Task instructions: Your task is to quote the material that follows, in full and exactly.

Dataset content:
+++
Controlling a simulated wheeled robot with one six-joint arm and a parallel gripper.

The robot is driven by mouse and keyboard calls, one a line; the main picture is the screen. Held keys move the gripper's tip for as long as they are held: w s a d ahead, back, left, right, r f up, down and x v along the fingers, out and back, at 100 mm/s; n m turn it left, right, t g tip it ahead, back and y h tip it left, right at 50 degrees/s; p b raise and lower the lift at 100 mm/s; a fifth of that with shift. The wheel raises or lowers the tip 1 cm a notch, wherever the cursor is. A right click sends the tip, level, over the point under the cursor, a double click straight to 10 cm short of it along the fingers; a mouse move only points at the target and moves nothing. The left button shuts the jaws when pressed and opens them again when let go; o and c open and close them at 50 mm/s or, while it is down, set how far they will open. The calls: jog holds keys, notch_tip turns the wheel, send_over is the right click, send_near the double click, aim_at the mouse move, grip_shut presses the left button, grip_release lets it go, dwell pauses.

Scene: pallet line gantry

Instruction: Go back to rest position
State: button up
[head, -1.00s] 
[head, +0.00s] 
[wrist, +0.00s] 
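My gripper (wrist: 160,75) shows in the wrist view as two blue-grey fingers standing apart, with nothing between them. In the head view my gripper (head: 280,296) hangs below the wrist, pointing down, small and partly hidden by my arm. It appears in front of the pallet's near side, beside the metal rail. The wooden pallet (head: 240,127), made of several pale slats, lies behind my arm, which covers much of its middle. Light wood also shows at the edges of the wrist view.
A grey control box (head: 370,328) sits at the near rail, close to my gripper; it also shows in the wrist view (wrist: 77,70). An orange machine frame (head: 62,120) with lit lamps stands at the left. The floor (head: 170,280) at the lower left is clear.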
+++
Exercise answer:
Controlling a simulated wheeled robot with one six-joint arm and a parallel gripper.

The robot is driven by mouse and keyboard calls, one a line; the main picture is the screen. Held keys move the gripper's tip for as long as they are held: w s a d ahead, back, left, right, r f up, down and x v along the fingers, out and back, at 100 mm/s; n m turn it left, right, t g tip it ahead, back and y h tip it left, right at 50 degrees/s; p b raise and lower the lift at 100 mm/s; a fifth of that with shift. The wheel raises or lowers the tip 1 cm a notch, wherever the cursor is. A right click sends the tip, level, over the point under the cursor, a double click straight to 10 cm short of it along the fingers; a mouse move only points at the target and moves nothing. The left button shuts the jaws when pressed and opens them again when let go; o and c open and close them at 50 mm/s or, while it is down, set how far they will open. The calls: jog holds keys, notch_tip turns the wheel, send_over is the right click, send_near the double click, aim_at the mouse move, grip_shut presses the left button, grip_release lets it go, dwell pauses.

Scene: pallet line gantry

Instruction: Go back to rest position
State: button up
[head, -1.00s] 
[head, +0.00s] 
[wrist, +0.00s] 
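My gripper (wrist: 160,75) shows in the wrist view as two blue-grey fingers standing apart, with nothing between them. In the head view my gripper (head: 280,296) hangs below the wrist, pointing down, small and partly hidden by my arm. It appears in front of the pallet's near side, beside the metal rail. The wooden pallet (head: 240,127), made of several pale slats, lies behind my arm, which covers much of its middle. Light wood also shows at the edges of the wrist view.
A grey control box (head: 370,328) sits at the near rail, close to my gripper; it also shows in the wrist view (wrist: 77,70). An orange machine frame (head: 62,120) with lit lamps stands at the left. The floor (head: 170,280) at the lower left is clear.

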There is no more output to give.